日本BGMフィルに見た夢(9) 「華龍進軍」
■華龍進軍
日本BGMフィルハーモニー交響楽団の第一回演奏会にて6曲目に演奏された曲は、歴史シミュレーションゲーム『三國志V』の楽曲「華龍進軍」だった。
長くゲームを楽しんでいる人なら一度は"KOEI"あるいは"コーエー"(現:コーエーテクモゲームス)の三國志や信長の野望シリーズをプレイされた方も多いだろう。
コーエーの歴史シミュレーションシリーズは、歴史ファンからシミュレーションゲーム好きまで幅広く愛されているシリーズだ。
三國志シリーズは登場から30年を迎え、ナンバリングタイトルは12を数える。
コーエイを代表するような作品と言えるだろう。
代を重ねるごとに練り込まれたゲーム内容はもちろんのこと、楽曲の評価も高い。
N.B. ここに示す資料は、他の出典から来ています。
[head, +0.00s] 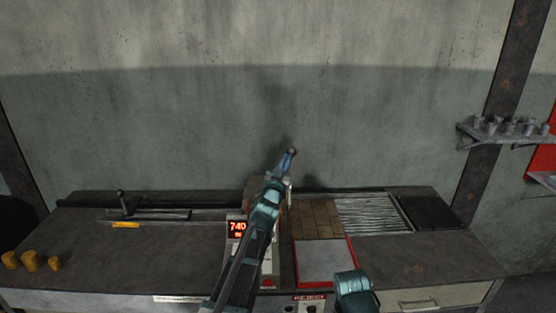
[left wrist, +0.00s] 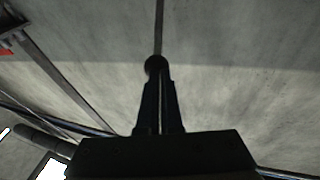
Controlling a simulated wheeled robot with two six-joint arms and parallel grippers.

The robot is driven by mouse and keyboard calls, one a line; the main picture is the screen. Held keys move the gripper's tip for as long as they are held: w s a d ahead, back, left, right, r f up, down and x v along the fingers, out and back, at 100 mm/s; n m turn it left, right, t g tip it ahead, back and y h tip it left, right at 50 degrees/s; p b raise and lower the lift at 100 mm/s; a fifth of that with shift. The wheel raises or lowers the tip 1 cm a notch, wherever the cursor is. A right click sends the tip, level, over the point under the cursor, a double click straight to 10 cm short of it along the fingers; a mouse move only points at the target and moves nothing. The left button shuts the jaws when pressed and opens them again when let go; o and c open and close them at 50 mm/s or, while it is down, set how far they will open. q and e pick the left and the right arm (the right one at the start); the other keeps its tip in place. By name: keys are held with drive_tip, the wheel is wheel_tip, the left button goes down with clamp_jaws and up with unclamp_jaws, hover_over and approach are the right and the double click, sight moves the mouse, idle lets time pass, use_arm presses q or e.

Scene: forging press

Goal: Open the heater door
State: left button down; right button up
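The heater (head: 237,250) stands on the bench with a red display reading 740. My left arm crosses in front of it and hides much of it, including the door. My left gripper (head: 290,156) is raised above the bench. In the left wrist view its two fingers (left wrist: 158,85) are nearly together, with a dark round knob (left wrist: 155,65) between their tips. The knob looks like the end of a handle; its link to the door is hidden. A teal part of my right arm shows at the bottom of the head view, but its gripper does not.
Brown bricks (head: 316,218) and a red-edged pale plate (head: 324,262) lie right of the heater, by a ribbed metal tray (head: 372,214). A lever (head: 122,202) stands at left, with several yellow-brown cylinders (head: 30,261) at the front left. A shelf (head: 506,132) hangs at right.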

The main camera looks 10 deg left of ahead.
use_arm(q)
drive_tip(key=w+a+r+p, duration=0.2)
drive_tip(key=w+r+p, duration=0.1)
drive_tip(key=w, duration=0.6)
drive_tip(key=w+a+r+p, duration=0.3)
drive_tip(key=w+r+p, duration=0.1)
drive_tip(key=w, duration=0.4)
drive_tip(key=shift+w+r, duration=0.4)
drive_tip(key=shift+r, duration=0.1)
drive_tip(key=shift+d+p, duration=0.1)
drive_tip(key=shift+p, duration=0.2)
ゲーム音楽ファンからも大きな支持を受けているが、なかなかオーケストラ演奏の機会も少ないため、今回の演奏を楽しみにしていた人も多いだろう。
先立って行われたアンサンブルコンサートでも奏者が演奏してみたい作品として挙げていたひとつに、三國志シリーズがあったことを思い出す。
それだけファン層が厚く、演奏家の心も揺さぶる作品なのだろう。
『三國志V』の楽曲を作曲した服部隆之氏は、現在はドラマや映画の世界を中心に活躍されている。
「新撰組!」などの三谷幸喜作品の楽曲がよく知られている他、最近ではドラマ「半沢直樹」が大ヒットしたことも記憶に新しい。
ゲーム音楽を作曲していた音楽家が、その後映画やアニメーションなどゲーム以外の世界で活躍することも珍しくない。
アニメ作品や映画への楽曲提供に留まらず、今や世界的な作曲家となった菅野よう子氏が、初期の信長の野望や三國志シリーズなどの楽曲作成に携わったことはよく知られている。
半沢直樹と『三國志V』が実は繋がっているのだと考えると、ゲームの世界は必ずしも閉じた世界ではなく、開かれた世界と地続きなのだと改めて感じることだろう。
曲間のMCでも説明されたように、この曲はゲーム内で蜀の国に攻め込む際に流れる音楽である。
三国志のファンはもはやご存知だと思うが、蜀の国は三国志に登場する英雄「劉備元徳」が興した国だ。
「華龍進軍」は、ゲーム内で劉備元徳が治める地域が敵に攻め込まれた際の合戦モードで流れる曲となっている。
蜀の国はまさに三国志の由来になった三国鼎立時代の一角を占めた国とはいえ、劉備玄徳一代で起こした歴史の浅い国であり、関羽雲長や諸葛亮孔明といった現代でもよく知られた英雄・豪傑を擁しながらも、他の国に比較すれば圧倒的に国力が小さかったという。
BGMフィルもまた日本初のゲーム音楽を演奏するプロの管弦楽団という触れ込みで立ち上がり、優れたプロフェッショナルの演奏者を集めた楽団ではあるものの、この時点では結成以来まだ1年ほどしか経過していない若い団体である。
ゲーム音楽の世界から離れて見渡せば、この国には音楽界で名を馳せた名演奏家を擁する歴史ある楽団から、若く熱意に溢れた野心的な楽団まで、さながら戦国時代のように大小様々な演奏家集団がひしめいている。
日本は世界的に見ても非常に音楽家の層が厚く、交響楽団の数も多いと言われているのだ。
プロとして旗挙げた以上、立ちはだかるのはもはや自らの音楽だけではないことを肌で感じていただろう。
戦わなくてはならないのが自分自身だけではなくなるということだ。
襲いかかる有形無形の様々な理不尽に抗わなくてはならない時もあるだろう。
BGMフィルの演奏家達はもちろんのこと、指揮者であるとともに音楽監督であり、また代表理事の一人でもある市原雄亮氏の両肩にかかる重責は並大抵のものではなかったに違いない。
強大な敵国を相手に手を携えて立ち向かった英雄達の姿に、BGMフィルと自分自身を重ねたこともあっただろう。
「華龍進軍」は、小さな国が巨大な存在に立ち向かう悲壮感を感じさせる曲だ。
彼らの弦が管が空気を震わせるたびに私達の心に響く。
勇壮の中に見え隠れする悲哀。
奮い立つ心と、胸を惑わす不安。
絶望の中にあっても前に進むという強い決意。